__Problem to work on__.
Restate the whole of the material. Keep every word, and drop the pictures.
○ ○ ○ ○ ○ ○ ○
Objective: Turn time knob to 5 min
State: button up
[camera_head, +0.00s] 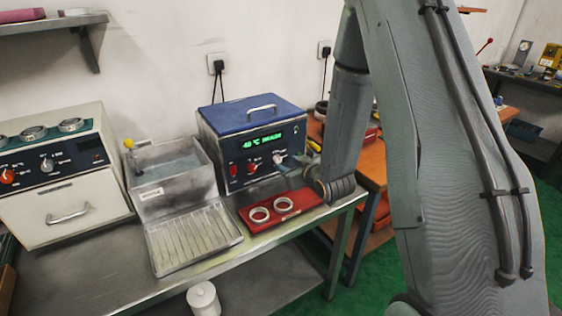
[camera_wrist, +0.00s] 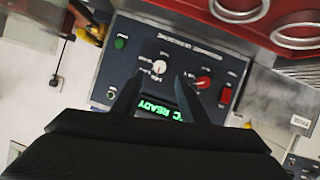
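The blue-lidded machine (camera_head: 222,128) stands on the bench with a lit green display reading about 40 °C READY. Its dark front panel (camera_wrist: 125,65) carries a white knob (camera_wrist: 160,68) and a red knob (camera_wrist: 203,82); the white knob also shows in the head view (camera_head: 278,158). The dial labels are too small to read, so I cannot tell which is the time knob. My gripper (camera_wrist: 160,77) is open, its fingers apart either side of the white knob in the wrist view. I cannot tell whether they touch it. In the head view my gripper (camera_head: 298,173) is at the panel's right side.
A red tray (camera_head: 262,227) with two metal rings sits in front of the machine, close below my gripper. A steel basin (camera_head: 150,192) and ribbed drain board (camera_head: 190,240) stand left. A cream unit (camera_head: 60,200) with knobs is farther left. A red rocker switch (camera_wrist: 226,96) is on the panel.

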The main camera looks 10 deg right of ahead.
○ ○ ○ ○ ○ ○ ○
__Reply to the task__.
Objective: Turn time knob to 5 min
State: button up
[camera_head, +0.00s] 
[camera_wrist, +0.00s] 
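The blue-lidded machine (camera_head: 222,128) stands on the bench with a lit green display reading about 40 °C READY. Its dark front panel (camera_wrist: 125,65) carries a white knob (camera_wrist: 160,68) and a red knob (camera_wrist: 203,82); the white knob also shows in the head view (camera_head: 278,158). The dial labels are too small to read, so I cannot tell which is the time knob. My gripper (camera_wrist: 160,77) is open, its fingers apart either side of the white knob in the wrist view. I cannot tell whether they touch it. In the head view my gripper (camera_head: 298,173) is at the panel's right side.
A red tray (camera_head: 262,227) with two metal rings sits in front of the machine, close below my gripper. A steel basin (camera_head: 150,192) and ribbed drain board (camera_head: 190,240) stand left. A cream unit (camera_head: 60,200) with knobs is farther left. A red rocker switch (camera_wrist: 226,96) is on the panel.

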The main camera looks 10 deg right of ahead.

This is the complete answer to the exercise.